%%

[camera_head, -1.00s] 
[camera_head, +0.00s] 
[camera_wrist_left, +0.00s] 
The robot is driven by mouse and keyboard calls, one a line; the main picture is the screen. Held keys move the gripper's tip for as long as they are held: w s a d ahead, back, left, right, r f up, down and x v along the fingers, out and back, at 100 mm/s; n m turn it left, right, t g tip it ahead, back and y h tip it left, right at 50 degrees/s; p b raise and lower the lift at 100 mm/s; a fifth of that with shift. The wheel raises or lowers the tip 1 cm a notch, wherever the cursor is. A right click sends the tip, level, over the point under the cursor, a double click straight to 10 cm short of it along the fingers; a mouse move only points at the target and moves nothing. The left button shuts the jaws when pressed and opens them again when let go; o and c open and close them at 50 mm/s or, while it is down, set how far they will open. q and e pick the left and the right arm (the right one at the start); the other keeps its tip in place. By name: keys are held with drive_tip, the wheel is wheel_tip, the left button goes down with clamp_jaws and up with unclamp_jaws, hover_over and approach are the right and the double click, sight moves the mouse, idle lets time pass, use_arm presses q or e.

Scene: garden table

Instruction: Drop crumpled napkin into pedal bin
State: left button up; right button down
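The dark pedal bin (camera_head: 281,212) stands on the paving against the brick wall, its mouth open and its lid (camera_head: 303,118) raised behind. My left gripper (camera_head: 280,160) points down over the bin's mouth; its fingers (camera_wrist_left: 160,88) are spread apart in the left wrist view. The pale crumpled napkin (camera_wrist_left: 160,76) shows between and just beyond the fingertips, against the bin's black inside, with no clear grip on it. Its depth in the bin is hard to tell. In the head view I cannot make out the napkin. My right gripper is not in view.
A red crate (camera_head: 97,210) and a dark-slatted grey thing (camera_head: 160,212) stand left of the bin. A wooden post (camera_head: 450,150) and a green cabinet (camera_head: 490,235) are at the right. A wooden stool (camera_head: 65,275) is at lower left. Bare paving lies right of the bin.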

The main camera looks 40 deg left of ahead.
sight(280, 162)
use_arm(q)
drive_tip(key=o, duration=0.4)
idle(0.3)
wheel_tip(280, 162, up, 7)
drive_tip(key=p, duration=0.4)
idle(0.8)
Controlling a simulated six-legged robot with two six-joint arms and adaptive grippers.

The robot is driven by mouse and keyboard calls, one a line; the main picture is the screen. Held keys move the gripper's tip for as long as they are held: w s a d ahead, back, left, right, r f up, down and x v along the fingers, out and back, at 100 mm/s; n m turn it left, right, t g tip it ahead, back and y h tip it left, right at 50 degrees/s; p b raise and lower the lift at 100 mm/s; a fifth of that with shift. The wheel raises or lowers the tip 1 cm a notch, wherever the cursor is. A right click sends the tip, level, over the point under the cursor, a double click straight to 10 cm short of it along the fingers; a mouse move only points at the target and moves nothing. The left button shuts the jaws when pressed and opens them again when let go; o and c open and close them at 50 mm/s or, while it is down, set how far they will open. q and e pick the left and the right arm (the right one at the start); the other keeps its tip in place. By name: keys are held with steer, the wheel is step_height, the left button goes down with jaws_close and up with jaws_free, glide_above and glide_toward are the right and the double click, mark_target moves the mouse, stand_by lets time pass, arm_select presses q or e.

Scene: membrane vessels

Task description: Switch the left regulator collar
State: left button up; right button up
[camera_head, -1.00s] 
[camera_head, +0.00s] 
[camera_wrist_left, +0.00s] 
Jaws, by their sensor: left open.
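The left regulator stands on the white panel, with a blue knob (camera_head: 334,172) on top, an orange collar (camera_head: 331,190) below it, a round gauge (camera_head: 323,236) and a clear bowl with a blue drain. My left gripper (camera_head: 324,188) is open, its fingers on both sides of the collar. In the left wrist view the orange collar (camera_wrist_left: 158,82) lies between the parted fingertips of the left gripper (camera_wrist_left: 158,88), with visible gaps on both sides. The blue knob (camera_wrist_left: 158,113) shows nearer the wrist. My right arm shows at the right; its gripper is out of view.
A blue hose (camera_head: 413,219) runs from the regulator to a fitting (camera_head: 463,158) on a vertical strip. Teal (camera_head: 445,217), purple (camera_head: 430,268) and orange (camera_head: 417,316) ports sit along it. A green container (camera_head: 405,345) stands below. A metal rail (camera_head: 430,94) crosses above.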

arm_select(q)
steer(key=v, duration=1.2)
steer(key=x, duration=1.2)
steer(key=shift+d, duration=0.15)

%%

Read the entries above, then pull out the lines that include "Scene".

Scene: garden table
Scene: membrane vessels

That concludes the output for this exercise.